PROBLEM REQUIREMENTS: What follows is a listing. Return every line of it exactly.

════════════════

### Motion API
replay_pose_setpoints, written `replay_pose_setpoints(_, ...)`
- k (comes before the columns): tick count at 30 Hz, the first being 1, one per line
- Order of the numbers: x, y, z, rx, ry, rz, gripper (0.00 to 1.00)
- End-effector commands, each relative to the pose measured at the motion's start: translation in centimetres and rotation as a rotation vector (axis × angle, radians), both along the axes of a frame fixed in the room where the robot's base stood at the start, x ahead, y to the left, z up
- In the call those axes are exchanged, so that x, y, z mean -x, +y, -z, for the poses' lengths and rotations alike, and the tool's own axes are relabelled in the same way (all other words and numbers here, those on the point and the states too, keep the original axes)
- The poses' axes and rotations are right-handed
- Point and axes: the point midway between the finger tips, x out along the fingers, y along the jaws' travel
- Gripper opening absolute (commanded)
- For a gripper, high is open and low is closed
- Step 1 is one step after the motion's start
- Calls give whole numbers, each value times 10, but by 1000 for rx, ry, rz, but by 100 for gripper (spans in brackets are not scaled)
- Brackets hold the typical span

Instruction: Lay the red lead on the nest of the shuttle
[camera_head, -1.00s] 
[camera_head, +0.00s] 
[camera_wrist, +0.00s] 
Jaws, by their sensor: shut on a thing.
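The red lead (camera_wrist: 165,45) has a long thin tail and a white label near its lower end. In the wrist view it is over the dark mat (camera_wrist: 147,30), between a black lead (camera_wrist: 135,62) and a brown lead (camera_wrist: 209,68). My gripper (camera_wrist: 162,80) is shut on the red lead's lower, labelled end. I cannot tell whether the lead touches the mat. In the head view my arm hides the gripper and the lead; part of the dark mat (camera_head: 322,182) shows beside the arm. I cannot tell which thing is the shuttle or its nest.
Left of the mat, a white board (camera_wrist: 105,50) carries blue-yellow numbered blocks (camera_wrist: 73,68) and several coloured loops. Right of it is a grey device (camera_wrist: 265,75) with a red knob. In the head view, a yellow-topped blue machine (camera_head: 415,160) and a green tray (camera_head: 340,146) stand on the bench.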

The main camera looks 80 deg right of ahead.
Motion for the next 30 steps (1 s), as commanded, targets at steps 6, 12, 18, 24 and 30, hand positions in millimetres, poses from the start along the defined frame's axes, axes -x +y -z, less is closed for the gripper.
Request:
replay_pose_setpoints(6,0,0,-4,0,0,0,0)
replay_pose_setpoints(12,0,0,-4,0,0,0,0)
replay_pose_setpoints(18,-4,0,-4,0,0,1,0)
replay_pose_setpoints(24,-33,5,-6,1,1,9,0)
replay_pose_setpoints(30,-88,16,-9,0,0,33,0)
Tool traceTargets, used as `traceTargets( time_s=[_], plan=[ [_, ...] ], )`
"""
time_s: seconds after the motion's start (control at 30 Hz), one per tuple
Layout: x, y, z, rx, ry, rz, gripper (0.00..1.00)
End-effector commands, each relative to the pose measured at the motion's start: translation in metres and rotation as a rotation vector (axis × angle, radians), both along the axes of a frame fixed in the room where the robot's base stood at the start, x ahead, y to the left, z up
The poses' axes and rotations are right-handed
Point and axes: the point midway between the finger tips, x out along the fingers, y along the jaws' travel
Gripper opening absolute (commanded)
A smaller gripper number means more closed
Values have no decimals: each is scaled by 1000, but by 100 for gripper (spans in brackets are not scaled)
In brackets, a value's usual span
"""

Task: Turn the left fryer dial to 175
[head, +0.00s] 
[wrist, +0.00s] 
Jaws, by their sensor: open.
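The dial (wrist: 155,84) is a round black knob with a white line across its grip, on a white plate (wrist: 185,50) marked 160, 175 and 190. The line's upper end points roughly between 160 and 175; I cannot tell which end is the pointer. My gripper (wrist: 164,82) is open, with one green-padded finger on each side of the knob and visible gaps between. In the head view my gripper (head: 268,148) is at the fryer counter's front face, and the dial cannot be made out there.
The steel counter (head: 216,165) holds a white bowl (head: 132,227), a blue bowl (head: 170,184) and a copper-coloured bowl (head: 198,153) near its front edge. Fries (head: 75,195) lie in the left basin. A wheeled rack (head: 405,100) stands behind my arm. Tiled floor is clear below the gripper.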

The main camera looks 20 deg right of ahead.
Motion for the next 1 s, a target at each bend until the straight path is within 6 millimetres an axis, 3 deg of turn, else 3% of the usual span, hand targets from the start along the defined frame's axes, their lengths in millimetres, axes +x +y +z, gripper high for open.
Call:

════════════════

FINAL RESULT:
### Motion API
replay_pose_setpoints, written `replay_pose_setpoints(_, ...)`
- k (comes before the columns): tick count at 30 Hz, the first being 1, one per line
- Order of the numbers: x, y, z, rx, ry, rz, gripper (0.00 to 1.00)
- End-effector commands, each relative to the pose measured at the motion's start: translation in centimetres and rotation as a rotation vector (axis × angle, radians), both along the axes of a frame fixed in the room where the robot's base stood at the start, x ahead, y to the left, z up
- In the call those axes are exchanged, so that x, y, z mean -x, +y, -z, for the poses' lengths and rotations alike, and the tool's own axes are relabelled in the same way (all other words and numbers here, those on the point and the states too, keep the original axes)
- The poses' axes and rotations are right-handed
- Point and axes: the point midway between the finger tips, x out along the fingers, y along the jaws' travel
- Gripper opening absolute (commanded)
- For a gripper, high is open and low is closed
- Step 1 is one step after the motion's start
- Calls give whole numbers, each value times 10, but by 1000 for rx, ry, rz, but by 100 for gripper (spans in brackets are not scaled)
- Brackets hold the typical span

Instruction: Lay the red lead on the nest of the shuttle
[camera_head, -1.00s] 
[camera_head, +0.00s] 
[camera_wrist, +0.00s] 
Jaws, by their sensor: shut on a thing.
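The red lead (camera_wrist: 165,45) has a long thin tail and a white label near its lower end. In the wrist view it is over the dark mat (camera_wrist: 147,30), between a black lead (camera_wrist: 135,62) and a brown lead (camera_wrist: 209,68). My gripper (camera_wrist: 162,80) is shut on the red lead's lower, labelled end. I cannot tell whether the lead touches the mat. In the head view my arm hides the gripper and the lead; part of the dark mat (camera_head: 322,182) shows beside the arm. I cannot tell which thing is the shuttle or its nest.
Left of the mat, a white board (camera_wrist: 105,50) carries blue-yellow numbered blocks (camera_wrist: 73,68) and several coloured loops. Right of it is a grey device (camera_wrist: 265,75) with a red knob. In the head view, a yellow-topped blue machine (camera_head: 415,160) and a green tray (camera_head: 340,146) stand on the bench.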

The main camera looks 80 deg right of ahead.
Motion for the next 30 steps (1 s), as commanded, targets at steps 6, 12, 18, 24 and 30, hand positions in millimetres, poses from the start along the defined frame's axes, axes -x +y -z, less is closed for the gripper.
Request:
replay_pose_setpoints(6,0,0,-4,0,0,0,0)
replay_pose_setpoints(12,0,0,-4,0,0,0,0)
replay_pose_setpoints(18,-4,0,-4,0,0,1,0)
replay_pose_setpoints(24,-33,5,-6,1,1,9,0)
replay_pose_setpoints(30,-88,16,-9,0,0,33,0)
Tool traceTargets, used as `traceTargets( time_s=[_], plan=[ [_, ...] ], )`
"""
time_s: seconds after the motion's start (control at 30 Hz), one per tuple
Layout: x, y, z, rx, ry, rz, gripper (0.00..1.00)
End-effector commands, each relative to the pose measured at the motion's start: translation in metres and rotation as a rotation vector (axis × angle, radians), both along the axes of a frame fixed in the room where the robot's base stood at the start, x ahead, y to the left, z up
The poses' axes and rotations are right-handed
Point and axes: the point midway between the finger tips, x out along the fingers, y along the jaws' travel
Gripper opening absolute (commanded)
A smaller gripper number means more closed
Values have no decimals: each is scaled by 1000, but by 100 for gripper (spans in brackets are not scaled)
In brackets, a value's usual span
"""

Task: Turn the left fryer dial to 175
[head, +0.00s] 
[wrist, +0.00s] 
Jaws, by their sensor: open.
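The dial (wrist: 155,84) is a round black knob with a white line across its grip, on a white plate (wrist: 185,50) marked 160, 175 and 190. The line's upper end points roughly between 160 and 175; I cannot tell which end is the pointer. My gripper (wrist: 164,82) is open, with one green-padded finger on each side of the knob and visible gaps between. In the head view my gripper (head: 268,148) is at the fryer counter's front face, and the dial cannot be made out there.
The steel counter (head: 216,165) holds a white bowl (head: 132,227), a blue bowl (head: 170,184) and a copper-coloured bowl (head: 198,153) near its front edge. Fries (head: 75,195) lie in the left basin. A wheeled rack (head: 405,100) stands behind my arm. Tiled floor is clear below the gripper.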

The main camera looks 20 deg right of ahead.
Motion for the next 1 s, a target at each bend until the straight path is within 6 millimetres an axis, 3 deg of turn, else 3% of the usual span, hand targets from the start along the defined frame's axes, their lengths in millimetres, axes +x +y +z, gripper high for open.
Call:

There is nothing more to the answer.